Asphalt Vs Concrete Roofs
If your roof is getting old and you need reroofing or if you are looking to build a roof for a brand new home, you will need to find a material that fits your needs. Materials can vary dramatically in price, lifespan, appearance, and even weight, each of which can be hugely important. Therefore, it is very important that you understand the differences between each material before you make a commitment. To help you out with that, here is a comparison of two of the most popular roofing materials: asphalt and concrete.
What is asphalt roofing?
First off, you have asphalt, which is a relatively lightweight and inexpensive roofing material that is incredibly common.
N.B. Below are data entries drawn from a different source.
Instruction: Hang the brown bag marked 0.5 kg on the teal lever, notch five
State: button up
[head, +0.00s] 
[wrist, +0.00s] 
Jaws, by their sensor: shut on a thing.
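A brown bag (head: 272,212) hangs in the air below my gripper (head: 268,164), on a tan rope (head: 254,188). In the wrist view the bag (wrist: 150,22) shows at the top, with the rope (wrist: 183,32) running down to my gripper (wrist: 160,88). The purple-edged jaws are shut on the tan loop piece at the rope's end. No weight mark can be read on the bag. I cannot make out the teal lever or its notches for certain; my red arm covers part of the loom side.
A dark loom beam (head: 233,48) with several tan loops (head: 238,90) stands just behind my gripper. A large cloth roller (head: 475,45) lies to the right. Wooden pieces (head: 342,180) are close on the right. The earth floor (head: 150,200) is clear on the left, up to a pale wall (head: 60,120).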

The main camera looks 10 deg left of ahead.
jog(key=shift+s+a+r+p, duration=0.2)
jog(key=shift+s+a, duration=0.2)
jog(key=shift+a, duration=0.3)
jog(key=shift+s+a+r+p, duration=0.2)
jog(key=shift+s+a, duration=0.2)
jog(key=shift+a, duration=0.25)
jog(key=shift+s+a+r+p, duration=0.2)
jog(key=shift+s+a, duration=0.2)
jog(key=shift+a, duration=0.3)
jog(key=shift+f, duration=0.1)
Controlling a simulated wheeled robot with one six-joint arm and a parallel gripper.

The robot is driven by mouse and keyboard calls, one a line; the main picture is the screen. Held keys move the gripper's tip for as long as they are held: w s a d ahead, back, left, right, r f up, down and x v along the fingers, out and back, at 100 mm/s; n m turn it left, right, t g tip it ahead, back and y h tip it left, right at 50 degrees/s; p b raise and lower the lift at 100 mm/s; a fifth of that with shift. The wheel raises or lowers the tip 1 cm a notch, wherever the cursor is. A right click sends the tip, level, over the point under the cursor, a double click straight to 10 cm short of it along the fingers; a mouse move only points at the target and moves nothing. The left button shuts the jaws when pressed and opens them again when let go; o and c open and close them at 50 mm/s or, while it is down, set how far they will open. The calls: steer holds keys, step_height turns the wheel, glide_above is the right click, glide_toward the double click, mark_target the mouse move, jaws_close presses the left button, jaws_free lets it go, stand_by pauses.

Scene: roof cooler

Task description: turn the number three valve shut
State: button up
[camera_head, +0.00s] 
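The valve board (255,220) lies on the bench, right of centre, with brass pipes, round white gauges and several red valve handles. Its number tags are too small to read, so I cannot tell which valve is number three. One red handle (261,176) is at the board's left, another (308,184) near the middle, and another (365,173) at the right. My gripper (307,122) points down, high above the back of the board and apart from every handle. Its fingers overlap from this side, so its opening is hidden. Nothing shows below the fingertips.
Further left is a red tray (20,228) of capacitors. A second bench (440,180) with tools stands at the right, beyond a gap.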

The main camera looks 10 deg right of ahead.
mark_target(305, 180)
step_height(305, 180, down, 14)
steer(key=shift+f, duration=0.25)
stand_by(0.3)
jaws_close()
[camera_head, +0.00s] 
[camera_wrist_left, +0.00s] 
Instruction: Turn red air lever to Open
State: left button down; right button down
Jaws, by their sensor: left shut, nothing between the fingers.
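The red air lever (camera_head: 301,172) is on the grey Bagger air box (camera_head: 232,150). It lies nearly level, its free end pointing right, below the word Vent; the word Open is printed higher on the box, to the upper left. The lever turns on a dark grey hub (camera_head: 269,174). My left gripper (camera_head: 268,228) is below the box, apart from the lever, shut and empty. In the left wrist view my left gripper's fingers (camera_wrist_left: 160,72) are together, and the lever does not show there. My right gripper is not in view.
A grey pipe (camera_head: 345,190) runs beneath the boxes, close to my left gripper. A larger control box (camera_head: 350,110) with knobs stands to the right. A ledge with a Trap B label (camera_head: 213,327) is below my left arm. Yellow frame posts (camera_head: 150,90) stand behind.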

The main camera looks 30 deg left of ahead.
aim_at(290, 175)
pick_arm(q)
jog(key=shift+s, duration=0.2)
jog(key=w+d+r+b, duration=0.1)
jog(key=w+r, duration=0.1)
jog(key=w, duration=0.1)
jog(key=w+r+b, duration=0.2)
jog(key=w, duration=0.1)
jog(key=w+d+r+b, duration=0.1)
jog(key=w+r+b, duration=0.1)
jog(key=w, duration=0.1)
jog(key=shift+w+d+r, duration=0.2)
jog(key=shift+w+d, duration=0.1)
Many suburban neighborhoods are filled with asphalt roofs, so your home certainly wouldn't look out of place if you were to go this route.
One of the drawbacks of asphalt is that it doesn't protect against heat very well. This ultimately means that an asphalt roof won't be quite as effective at stopping a fire, but asphalt is also more conductive than other options. As such, an asphalt roof won't offer perfect insulation and will allow heat to enter and escape your home. The exact amount of heat will depend on your climate and the insulation in the rest of your home, so proper planning can almost completely mitigate this drawback.
With asphalt, you also need to worry about wind damage. Though individual shingles can resist damage fairly easily, you do need to be concerned about individual shingles being lifted and displaced by wind. Of course, this is only a serious concern in areas with extremely strong winds.
What is concrete roofing?
On the other hand, you have concrete, which looks very similar to asphalt. However, there are some pretty massive differences if you look past the surface.
For example, concrete is going to be more expensive and last a lot longer than asphalt. While asphalt costs $50 per square and lasts about 20-30 years, concrete costs upwards of $150 per square and lasts upwards of 100 years. Comparing these numbers may seem very simple, but there are some other factors to consider as well. While asphalt might cost the same as concrete, over the course of 100+ years, you will also need to worry about those extra replacement cycles with asphalt. With concrete, you will have no such worries as long as you maintain your roof properly.
Concrete is also very resistant to fire and heat, which covers a weakness of asphalt. You won't need to worry about a fire damaging your roof, and insulating your home will be a little easier. Concrete also tends to be a bit more resistant to wind damage than asphalt.